Michel Barnier, the European Commission's chief negotiator, said: “We had difficult discussions over the past days. We have managed to find solutions that fully respect the integrity of the Single Market. We created a new and legally operative solution to avoid a hard border, and protect peace and stability on the island of Ireland. It is a solution that works for the EU, for the UK and for people and businesses in Northern Ireland.”
The DUP has said it could not support the deal brokered by Mr Johnson.
So, what deal was agreed?
A statement from the European Commission says: “In terms of regulations, Northern Ireland will remain aligned to a limited set of rules related to the EU's Single Market in order to avoid a hard border: legislation on goods, sanitary rules for veterinary controls (“SPS rules”), rules on agricultural production/marketing, VAT and excise in respect of goods, and state aid rules.

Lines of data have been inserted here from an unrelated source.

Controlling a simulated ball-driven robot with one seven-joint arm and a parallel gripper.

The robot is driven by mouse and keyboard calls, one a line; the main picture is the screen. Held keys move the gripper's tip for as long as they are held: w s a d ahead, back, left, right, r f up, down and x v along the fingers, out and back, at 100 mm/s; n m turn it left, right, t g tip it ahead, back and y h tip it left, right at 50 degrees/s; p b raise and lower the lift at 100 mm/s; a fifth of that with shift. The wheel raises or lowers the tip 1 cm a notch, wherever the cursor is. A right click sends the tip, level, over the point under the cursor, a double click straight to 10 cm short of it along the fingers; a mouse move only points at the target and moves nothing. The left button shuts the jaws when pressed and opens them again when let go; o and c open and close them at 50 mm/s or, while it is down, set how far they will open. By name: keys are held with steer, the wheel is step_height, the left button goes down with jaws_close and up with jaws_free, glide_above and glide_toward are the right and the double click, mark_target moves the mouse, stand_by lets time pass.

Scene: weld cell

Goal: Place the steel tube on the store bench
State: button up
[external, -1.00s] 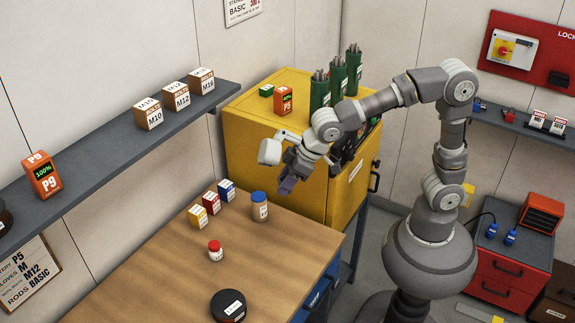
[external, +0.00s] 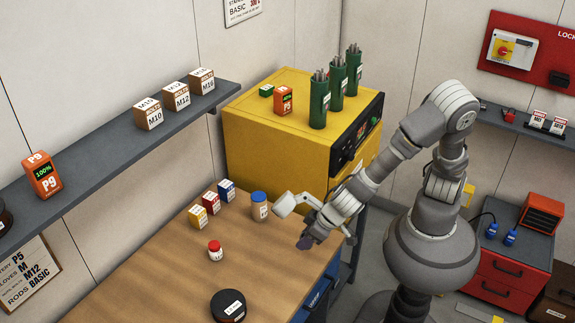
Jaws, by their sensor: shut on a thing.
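My gripper (external: 307,243) is low over the right part of a wooden-topped bench (external: 150,270), near its right edge. It points down and is shut on a small dark piece at its fingertips, which I take for the steel tube. The fingers hide most of it, so its shape and tilt cannot be told. I cannot tell whether it touches the bench top. No other steel tube shows clearly.
A blue-lidded jar (external: 259,207) stands left of my gripper. Yellow (external: 197,216), red (external: 211,203) and blue (external: 227,190) boxes, a red-capped bottle (external: 215,251) and a black round tin (external: 228,306) are also on the bench. A yellow cabinet (external: 260,140) stands behind.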

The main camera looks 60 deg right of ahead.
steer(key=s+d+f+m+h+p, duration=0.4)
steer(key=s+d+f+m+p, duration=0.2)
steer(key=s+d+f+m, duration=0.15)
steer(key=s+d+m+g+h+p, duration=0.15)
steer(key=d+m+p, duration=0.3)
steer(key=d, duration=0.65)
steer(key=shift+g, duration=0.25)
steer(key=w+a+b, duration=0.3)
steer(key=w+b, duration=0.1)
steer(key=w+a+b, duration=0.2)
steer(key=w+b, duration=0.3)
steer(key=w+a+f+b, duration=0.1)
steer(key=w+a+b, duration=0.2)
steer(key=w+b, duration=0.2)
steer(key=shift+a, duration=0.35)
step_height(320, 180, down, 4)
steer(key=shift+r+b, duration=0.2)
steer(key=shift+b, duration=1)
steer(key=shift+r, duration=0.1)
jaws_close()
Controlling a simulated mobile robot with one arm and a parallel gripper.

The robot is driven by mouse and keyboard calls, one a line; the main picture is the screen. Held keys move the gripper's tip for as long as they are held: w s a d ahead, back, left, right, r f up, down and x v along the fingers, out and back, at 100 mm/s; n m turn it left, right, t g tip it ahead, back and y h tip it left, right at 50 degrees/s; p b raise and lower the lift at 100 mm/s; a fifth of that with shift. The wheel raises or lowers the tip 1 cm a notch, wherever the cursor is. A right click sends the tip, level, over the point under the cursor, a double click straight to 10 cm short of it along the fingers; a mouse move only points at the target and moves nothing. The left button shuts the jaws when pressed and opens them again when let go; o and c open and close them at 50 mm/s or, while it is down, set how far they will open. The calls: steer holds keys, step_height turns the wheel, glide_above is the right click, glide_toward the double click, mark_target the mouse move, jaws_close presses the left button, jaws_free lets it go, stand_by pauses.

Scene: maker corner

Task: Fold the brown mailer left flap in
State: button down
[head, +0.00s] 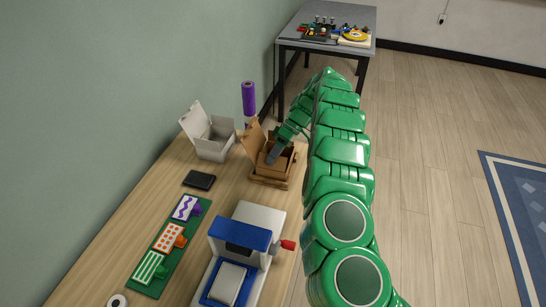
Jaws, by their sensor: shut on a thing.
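The brown mailer (271,178) is an open cardboard box on the wooden bench, near its right edge. A tall brown panel (254,138) stands up at the mailer's left and back. My green arm reaches in from the right, and my gripper (272,158), with a grey end, is down at the mailer's opening. It is shut on a part of the mailer. The grip itself is too small to make out, and I cannot tell which flap it holds. The gripper and arm hide part of the mailer's inside and back.
A white box (212,146) with its lid up stands left of the mailer. A purple roll (249,98) stands behind. A black flat item (199,180), a green card board (159,264) and a blue-and-white press (240,250) with a red handle (288,245) are nearer. A grey table (350,14) stands beyond.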

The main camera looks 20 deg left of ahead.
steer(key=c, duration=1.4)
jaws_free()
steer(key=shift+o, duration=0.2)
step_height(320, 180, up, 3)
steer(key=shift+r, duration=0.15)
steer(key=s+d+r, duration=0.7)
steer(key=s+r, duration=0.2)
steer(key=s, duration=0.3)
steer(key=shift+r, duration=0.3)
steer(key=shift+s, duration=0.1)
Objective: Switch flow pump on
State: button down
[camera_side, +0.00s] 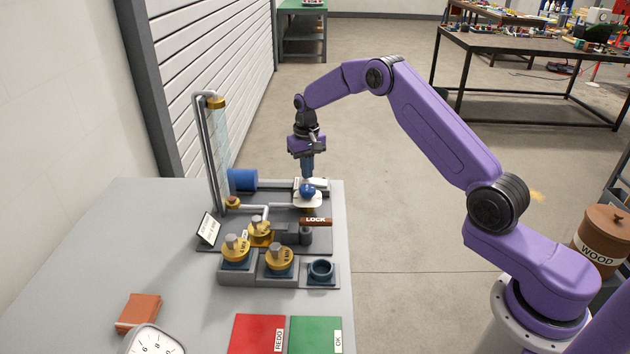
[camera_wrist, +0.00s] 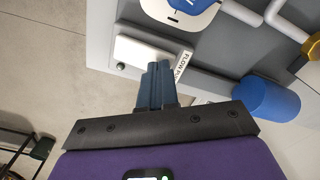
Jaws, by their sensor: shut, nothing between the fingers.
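The white block labelled "FLOW PU…" (camera_wrist: 140,50) lies on the grey skid plate in the wrist view; the rest of its label is covered. In the side view the white block (camera_side: 319,183) is partly hidden behind a blue ball-shaped part. My gripper (camera_side: 307,178) points down just above the block, with blue-grey fingers together and nothing between them. In the wrist view my fingertips (camera_wrist: 159,66) overlap the block's lower edge. I cannot tell whether they touch it. No on or off position of a switch is readable.
The blue ball-shaped part (camera_side: 308,191) on a white base is close in front of my fingers. A "LOCK" bar (camera_side: 316,222) and yellow-topped parts (camera_side: 279,257) are nearer the camera.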

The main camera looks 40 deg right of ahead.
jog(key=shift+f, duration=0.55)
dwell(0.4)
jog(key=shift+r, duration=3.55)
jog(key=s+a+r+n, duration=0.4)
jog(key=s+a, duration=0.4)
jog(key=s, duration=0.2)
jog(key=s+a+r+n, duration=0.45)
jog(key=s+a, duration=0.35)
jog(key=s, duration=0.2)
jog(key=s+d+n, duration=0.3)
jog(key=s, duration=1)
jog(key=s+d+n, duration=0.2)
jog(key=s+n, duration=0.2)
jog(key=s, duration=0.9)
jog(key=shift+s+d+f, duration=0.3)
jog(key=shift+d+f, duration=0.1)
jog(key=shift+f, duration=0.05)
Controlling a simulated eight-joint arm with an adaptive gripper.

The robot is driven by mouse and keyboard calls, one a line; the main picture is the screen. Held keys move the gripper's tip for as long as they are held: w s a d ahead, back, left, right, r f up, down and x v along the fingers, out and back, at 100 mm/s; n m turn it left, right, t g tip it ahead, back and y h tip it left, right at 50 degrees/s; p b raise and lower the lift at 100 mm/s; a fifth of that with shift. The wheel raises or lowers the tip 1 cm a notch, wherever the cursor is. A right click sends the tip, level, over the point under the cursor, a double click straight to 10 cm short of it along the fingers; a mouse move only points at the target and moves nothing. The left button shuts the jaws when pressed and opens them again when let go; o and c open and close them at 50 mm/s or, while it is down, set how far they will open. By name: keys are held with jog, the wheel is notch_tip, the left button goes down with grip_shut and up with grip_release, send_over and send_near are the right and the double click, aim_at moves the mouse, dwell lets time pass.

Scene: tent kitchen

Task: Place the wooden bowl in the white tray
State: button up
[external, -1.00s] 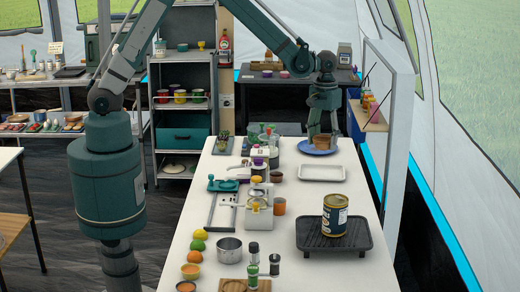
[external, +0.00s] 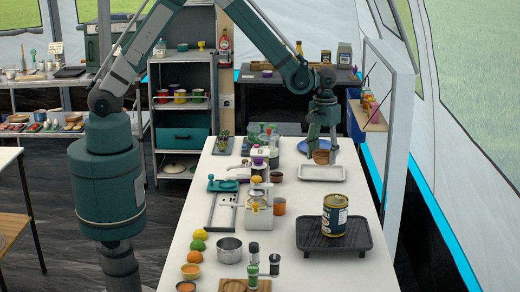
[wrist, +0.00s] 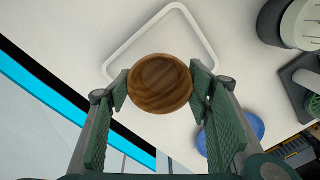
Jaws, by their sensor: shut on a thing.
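The wooden bowl (wrist: 160,82) is brown and round, held between the two fingers of my gripper (wrist: 160,88) in the wrist view. In the external view my gripper (external: 322,150) is shut on the bowl (external: 321,157) above the far edge of the white tray. The white tray (external: 321,180) is rectangular and shallow, with its inside looking empty. In the wrist view the tray's rim (wrist: 112,62) shows beyond the bowl, which overlaps its near part. Whether the bowl touches the tray cannot be told.
A blue plate (external: 304,146) lies just behind the tray. A black grill tray (external: 310,237) with a large can (external: 335,216) on it stands in front. Jars, a juicer (external: 258,215) and other kitchen things stand to the left. The white table's right edge is close to the tray.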

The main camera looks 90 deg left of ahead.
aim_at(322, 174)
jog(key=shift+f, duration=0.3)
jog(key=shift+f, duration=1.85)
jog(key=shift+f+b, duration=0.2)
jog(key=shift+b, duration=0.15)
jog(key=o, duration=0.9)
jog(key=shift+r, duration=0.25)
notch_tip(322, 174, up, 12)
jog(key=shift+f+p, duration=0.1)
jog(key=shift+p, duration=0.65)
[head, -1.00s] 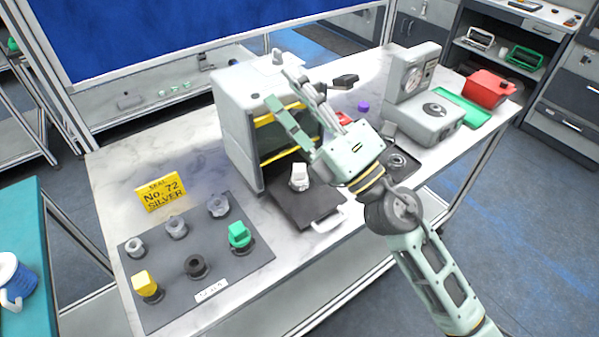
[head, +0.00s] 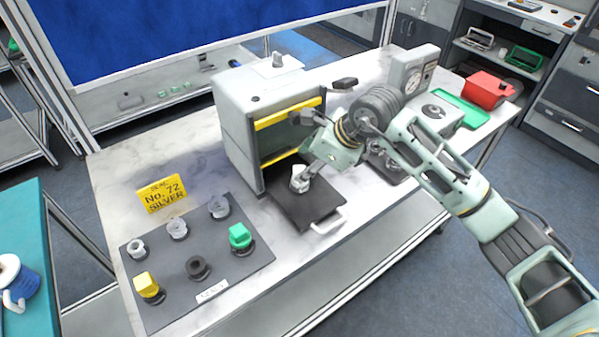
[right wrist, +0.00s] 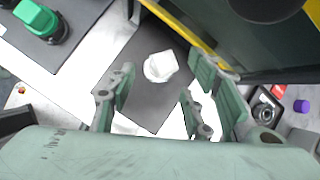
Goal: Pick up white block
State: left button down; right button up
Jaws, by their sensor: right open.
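The white block (head: 298,180) stands on the dark pull-out tray (head: 318,208) in front of the grey box-shaped machine (head: 232,130). My right gripper (head: 305,178) reaches in from the right, low over the tray and close beside the block. In the right wrist view my right gripper (right wrist: 160,80) is open, with green fingers on both sides. The white block (right wrist: 160,66) shows near their tips, roughly centred between them, on the dark tray (right wrist: 135,100). I cannot tell whether any finger touches it. My left gripper is not in view.
The machine's yellow-edged door opening (head: 285,120) is just behind the block. A dark mat (head: 170,262) with several knobs, including a green one (head: 239,236), lies left of the tray. A yellow sign (head: 161,194) stands behind the mat. A grey gauge device (head: 412,72) stands to the right.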

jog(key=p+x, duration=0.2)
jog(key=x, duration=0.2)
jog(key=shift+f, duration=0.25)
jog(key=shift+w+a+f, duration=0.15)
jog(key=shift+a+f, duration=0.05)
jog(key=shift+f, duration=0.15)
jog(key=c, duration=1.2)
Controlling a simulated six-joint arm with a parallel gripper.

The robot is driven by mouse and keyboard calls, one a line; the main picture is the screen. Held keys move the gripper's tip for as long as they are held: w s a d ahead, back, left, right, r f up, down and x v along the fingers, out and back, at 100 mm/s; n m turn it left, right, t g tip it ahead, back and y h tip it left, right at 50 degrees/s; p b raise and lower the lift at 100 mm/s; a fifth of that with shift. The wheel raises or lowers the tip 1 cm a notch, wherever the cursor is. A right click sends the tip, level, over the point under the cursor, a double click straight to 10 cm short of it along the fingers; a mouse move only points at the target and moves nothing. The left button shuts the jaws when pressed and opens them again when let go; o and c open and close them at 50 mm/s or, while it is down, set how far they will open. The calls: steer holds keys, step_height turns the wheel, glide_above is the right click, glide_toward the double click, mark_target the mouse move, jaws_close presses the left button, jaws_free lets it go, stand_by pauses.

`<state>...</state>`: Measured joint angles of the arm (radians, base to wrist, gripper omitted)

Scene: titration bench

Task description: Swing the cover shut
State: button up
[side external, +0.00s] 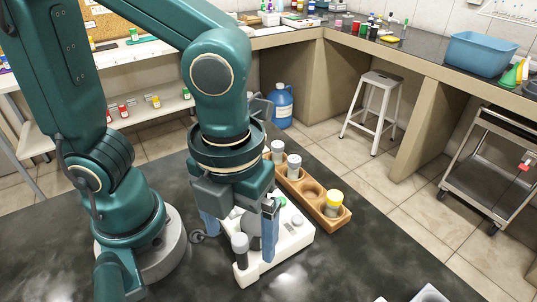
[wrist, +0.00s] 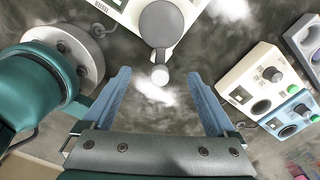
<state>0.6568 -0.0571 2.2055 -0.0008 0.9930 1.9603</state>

“In terms of customs, the EU-UK Single Customs Territory, as agreed in November 2018, has been removed from the Protocol on Ireland / Northern Ireland, at the request of the current UK government. EU and UK negotiators have now found a new way to achieve the goal of avoiding a customs border on the island of Ireland, while at the same time ensuring Northern Ireland remains part of the UK's customs territory. This agreement fully protects the integrity of the EU's Single Market and Customs Union, and avoids any regulatory and customs checks at the border between Ireland and Northern Ireland.
“Finally, the EU and the UK have agreed to create a new mechanism on ‘consent', which will give the Members of the Northern Ireland Assembly a decisive voice on the long-term application of relevant EU law in Northern Ireland. The Commission has been in close contact with the Irish government on this point.”